Patch #1 sets up some helper functions for accounting.

Patch #2 adds some writeback files for visibility

To help developers and applications gain visibility into writeback
behaviour adding four read-only sysctl files into /proc/sys/vm.
These files allow user apps to understand writeback behaviour over time
and learn how it is impacting their performance.

   # cat /proc/sys/vm/pages_dirtied
   3747
   # cat /proc/sys/vm/pages_entered_writeback
   3618
   # cat /proc/sys/vm/dirty_threshold_kbytes
   816673
   # cat /proc/sys/vm/dirty_background_threshold_kbytes
   408336

The files fall into two groups.

pages_dirtied and pages_entered_writeback:

These two new files are necessary to give visibility into writeback
behaviour.

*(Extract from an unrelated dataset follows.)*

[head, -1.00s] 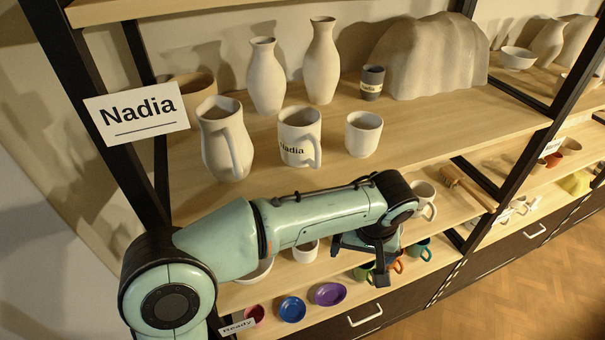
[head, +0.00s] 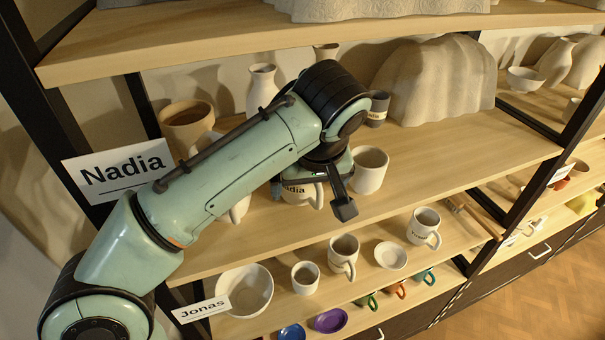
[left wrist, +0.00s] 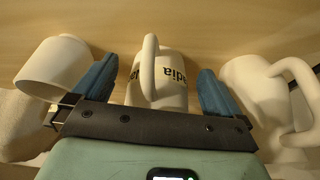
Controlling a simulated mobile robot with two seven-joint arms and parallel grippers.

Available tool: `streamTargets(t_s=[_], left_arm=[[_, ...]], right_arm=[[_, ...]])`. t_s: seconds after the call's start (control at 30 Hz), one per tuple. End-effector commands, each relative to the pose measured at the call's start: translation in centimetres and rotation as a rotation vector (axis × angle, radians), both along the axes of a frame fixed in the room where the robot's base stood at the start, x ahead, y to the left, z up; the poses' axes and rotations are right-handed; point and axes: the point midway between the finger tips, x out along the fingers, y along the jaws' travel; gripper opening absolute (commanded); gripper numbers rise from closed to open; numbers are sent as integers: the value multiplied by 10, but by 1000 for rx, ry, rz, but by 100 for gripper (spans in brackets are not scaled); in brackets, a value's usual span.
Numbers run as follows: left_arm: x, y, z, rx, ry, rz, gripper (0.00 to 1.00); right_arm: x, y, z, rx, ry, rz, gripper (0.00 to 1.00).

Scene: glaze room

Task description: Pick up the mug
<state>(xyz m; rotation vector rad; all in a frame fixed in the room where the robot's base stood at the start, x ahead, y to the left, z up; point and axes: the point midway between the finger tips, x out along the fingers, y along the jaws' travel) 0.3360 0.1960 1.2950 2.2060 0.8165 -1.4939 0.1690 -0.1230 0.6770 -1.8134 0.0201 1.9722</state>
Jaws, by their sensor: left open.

We have /proc/diskstats which lets us understand the io in
the block layer. We have blktrace for more indepth understanding. We have
e2fsprogs and debugsfs to give insight into the file systems behaviour,
but we don't offer our users the ability understand what writeback is
doing. There is no non-debugfs way to know how active it is, if it's
falling behind or to quantify it's efforts on a system. With these values
exported users can easily see how much data applications are sending
through writeback and also at what rates writeback is processing this
data. Comparing the rates of change between the two allow developers
to see when writeback is not able to keep up with incoming traffic and
the rate of dirty memory being sent to the IO back end.  This allows
folks to understand their io workloads and track kernel issues. Non
kernel engineers at Google often use these counters to solve puzzling
performance problems.

dirty_threshold_kbytes and dirty_background_threshold kbytes:

We already expose these thresholds in /proc/sys/vm with
dirty_background_ratio and background_ratio. What's frustrating about
the ratio variables and the need for these are that they are not
honored by the kernel. Instead the kernel may alter the number
requested without giving the user any indication that is the case.
An app developer can set the ratio to 2% but end up with 5% as
get_dirty_limits makes sure it is never lower than 5% when set from
the ratio. Arguably that can be fixed too but the limits which decide
whether writeback is invoked to aggressively clean dirty pages is
dependent on changing page state retrieved in
determine_dirtyable_memory. It makes understanding when the kernel
decides to writeback data a moving target that no app can ever
determine. With these thresholds visible and collected over time it
gives apps a chance to know why writeback happened, or why it did not.
As systems get larger and larger RAM developers use the ratios to
predict when their workloads will see writeback invoked. Today there
is no way to accurately indicate what the kernel will use to kick off
writeback. Hence the need for these two new files.

Michael Rubin (2):
  mm: helper functions for dirty and writeback accounting
  writeback: Adding four read-only files to /proc/sys/vm

 Documentation/sysctl/vm.txt |   41 ++++++++++++++++++++++--
 drivers/base/node.c         |   14 ++++++++
 fs/ceph/addr.c              |    8 +---
 fs/nilfs2/segment.c         |    2 +-
 include/linux/mm.h          |    1 +
 include/linux/mmzone.h      |    2 +
 include/linux/writeback.h   |   17 ++++++++++
 kernel/sysctl.c             |   28 ++++++++++++++++
 mm/page-writeback.c         |   73 +++++++++++++++++++++++++++++++++++++++++--
 mm/vmstat.c                 |    2 +
 10 files changed, 174 insertions(+), 14 deletions(-)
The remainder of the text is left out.